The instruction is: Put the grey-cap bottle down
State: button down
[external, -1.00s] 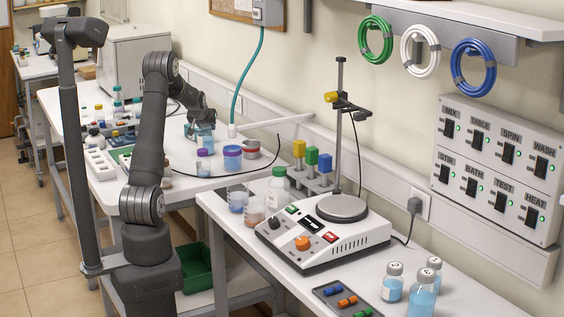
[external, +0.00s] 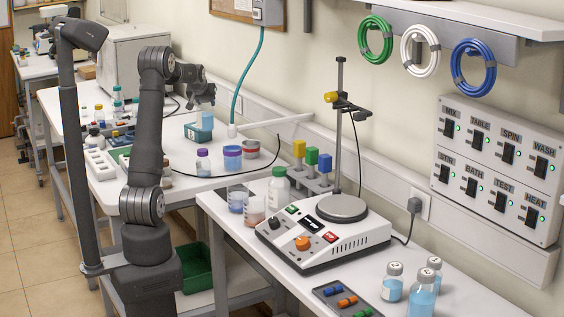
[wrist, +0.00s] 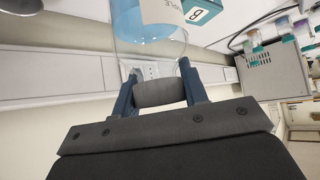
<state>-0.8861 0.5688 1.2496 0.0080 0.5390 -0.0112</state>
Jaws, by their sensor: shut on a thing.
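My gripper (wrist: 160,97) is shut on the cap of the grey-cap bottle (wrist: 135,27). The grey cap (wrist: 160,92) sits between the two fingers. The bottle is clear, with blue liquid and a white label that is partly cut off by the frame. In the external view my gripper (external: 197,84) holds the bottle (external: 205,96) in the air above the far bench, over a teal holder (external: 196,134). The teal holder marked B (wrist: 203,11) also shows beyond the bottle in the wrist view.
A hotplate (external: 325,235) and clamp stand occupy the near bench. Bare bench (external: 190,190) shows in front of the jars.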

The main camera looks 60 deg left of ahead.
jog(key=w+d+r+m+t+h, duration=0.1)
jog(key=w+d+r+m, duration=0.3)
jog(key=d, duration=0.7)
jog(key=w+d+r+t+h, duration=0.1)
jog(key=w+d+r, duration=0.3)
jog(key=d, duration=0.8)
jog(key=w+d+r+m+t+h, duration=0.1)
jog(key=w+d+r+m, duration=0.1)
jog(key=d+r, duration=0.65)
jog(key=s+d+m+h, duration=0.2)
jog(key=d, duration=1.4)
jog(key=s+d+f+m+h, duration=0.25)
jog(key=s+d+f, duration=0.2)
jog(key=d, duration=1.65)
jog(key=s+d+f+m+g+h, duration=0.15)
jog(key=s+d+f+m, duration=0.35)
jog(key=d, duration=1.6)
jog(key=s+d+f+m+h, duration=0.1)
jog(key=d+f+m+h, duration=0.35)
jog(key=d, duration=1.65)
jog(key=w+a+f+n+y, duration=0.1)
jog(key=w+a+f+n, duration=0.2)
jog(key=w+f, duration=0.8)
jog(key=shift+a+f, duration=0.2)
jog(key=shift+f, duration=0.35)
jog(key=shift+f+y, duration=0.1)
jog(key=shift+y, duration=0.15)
* * *
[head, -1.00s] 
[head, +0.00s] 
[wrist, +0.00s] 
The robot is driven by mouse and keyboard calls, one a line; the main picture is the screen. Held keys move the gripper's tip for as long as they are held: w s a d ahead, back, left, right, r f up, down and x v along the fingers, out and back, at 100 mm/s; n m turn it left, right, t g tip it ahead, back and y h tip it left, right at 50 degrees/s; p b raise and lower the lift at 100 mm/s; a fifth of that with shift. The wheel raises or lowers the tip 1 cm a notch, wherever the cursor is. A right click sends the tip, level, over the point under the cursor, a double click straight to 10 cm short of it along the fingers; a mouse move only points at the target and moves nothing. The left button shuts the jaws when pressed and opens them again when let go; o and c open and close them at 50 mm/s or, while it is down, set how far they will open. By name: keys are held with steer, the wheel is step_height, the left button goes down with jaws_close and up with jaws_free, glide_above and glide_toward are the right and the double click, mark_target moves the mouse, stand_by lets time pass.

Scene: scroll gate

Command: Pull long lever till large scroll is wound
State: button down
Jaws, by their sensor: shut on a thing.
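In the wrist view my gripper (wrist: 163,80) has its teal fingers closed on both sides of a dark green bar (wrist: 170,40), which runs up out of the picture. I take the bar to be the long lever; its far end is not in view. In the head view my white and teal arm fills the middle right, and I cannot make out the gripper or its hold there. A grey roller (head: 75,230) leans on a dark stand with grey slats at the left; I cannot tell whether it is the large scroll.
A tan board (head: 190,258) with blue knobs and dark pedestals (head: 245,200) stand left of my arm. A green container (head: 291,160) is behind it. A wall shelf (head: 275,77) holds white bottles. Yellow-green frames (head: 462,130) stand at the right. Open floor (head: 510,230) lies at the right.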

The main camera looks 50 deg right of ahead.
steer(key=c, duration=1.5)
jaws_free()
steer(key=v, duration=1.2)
...
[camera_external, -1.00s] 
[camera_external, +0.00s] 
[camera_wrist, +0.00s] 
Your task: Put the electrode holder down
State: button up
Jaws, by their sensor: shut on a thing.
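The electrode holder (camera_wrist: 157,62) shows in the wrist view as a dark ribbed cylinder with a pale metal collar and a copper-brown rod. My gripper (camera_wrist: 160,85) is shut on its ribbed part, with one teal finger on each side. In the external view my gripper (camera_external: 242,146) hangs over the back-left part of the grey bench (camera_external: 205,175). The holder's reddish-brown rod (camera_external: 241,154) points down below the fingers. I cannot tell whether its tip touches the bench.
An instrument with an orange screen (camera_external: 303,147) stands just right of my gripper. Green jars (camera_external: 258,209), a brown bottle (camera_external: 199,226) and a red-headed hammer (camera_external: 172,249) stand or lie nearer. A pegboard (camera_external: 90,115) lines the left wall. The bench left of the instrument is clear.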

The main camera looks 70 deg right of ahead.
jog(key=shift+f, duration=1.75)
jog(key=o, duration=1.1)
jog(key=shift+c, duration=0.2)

__TASK PROMPT__
From the line that has "The instruction is: Put" through the line that has "<state>-0.8861 0.5688 1.2496", reproduce each line exactly as it stands and nothing else; do not include any pictures.

__FINISHED ANSWER__
The instruction is: Put the grey-cap bottle down
State: button down
[external, -1.00s] 
[external, +0.00s] 
[wrist, +0.00s] 
<state>-0.8861 0.5688 1.2496 0.0080 0.5390 -0.0112</state>

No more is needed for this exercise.